Smart materials are materials exhibiting multi-physics coupling behaviours. So they can be actuated by various physical fields, such as stress field, thermal field, electric field and magnetic field. Magnetic shape memory alloys appear as a new kind of smart materials exhibiting thermo-magneto-mechanical couplings. They can undergo large strain change (6% − 10%) due to the martensite reorientation or phase transformation induced by magnetic field, mechanical stress or temperature change. Compared with the traditional shape memory alloys, magnetic shape memory alloys have the advantage of high-frequency response, which makes them promising candidates for sensors and actuators in the future.

The primary goal of this project is to study the dynamic behaviours of magnetic shape memory alloys, understand the multi-physics (thermo-magneto-mechanical) coupling in the material, unveil the relationship between the macroscopic behaviours and the microstructure evolutions (e.g. magnetic domains, twin microstructures), and explore their potential applications in future robotic systems.

The work packages will include material characterisation, dynamic tests under multi-physics loadings, simulations and product design engineering. The project is expected to involve multi-disciplinary collaboration within Northumbria University in UK, as well as external partners in Europe and Asia.

Who this PhD would suit

This PhD project is well suited to motivated and hard-working applicants with a keen interest in smart materials and their applications. The suitable background of the applicants is: Mechanical Engineering or Material Science or Applied Physics.
The principal supervisor for this project is Xue Chen.

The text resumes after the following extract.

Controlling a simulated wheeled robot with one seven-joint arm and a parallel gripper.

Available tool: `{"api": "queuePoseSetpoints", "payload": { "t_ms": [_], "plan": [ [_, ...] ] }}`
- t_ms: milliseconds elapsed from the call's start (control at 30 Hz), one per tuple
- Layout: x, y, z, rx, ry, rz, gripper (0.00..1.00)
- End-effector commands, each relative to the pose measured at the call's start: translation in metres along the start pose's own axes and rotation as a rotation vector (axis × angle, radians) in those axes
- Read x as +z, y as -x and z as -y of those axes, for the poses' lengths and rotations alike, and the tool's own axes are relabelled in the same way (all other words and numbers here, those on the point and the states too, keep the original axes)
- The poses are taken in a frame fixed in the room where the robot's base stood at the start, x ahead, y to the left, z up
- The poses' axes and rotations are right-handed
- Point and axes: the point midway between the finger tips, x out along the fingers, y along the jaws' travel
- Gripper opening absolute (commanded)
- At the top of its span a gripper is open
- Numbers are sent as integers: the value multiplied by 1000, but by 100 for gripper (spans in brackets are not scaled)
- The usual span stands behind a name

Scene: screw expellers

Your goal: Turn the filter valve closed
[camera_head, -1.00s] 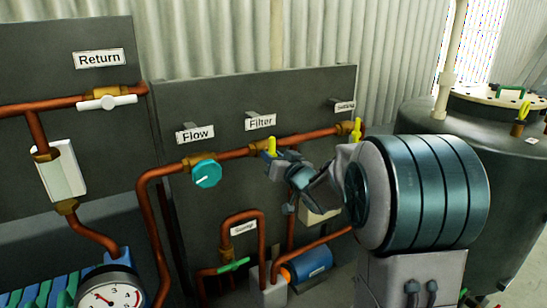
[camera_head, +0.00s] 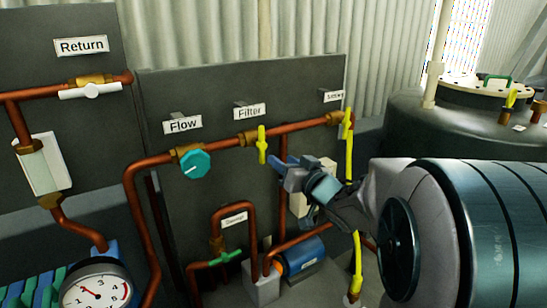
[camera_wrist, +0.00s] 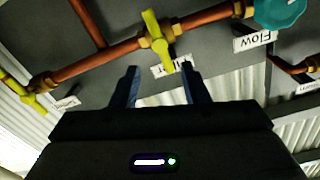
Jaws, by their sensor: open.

Eligibility and How to Apply:

Please note eligibility requirement:

• Academic excellence of the proposed student i.e. 2:1 (or equivalent GPA from non-UK universities [preference for 1st class honours]); or a Masters (preference for Merit or above); or APEL evidence of substantial practitioner achievement.
• Appropriate IELTS score, if required.
• Applicants cannot apply for this funding if currently engaged in Doctoral study at Northumbria or elsewhere.

For further details of how to apply, entry requirements and the application form, see
https://www.northumbria.ac.uk/research/postgraduate-research-degrees/how-to-apply/

Please note: Applications that do not include a research proposal of approximately 1,000 words (not a copy of the advert), or that do not include the advert reference (e.g. RDF19/EE/MCE/CHEN) will not be considered.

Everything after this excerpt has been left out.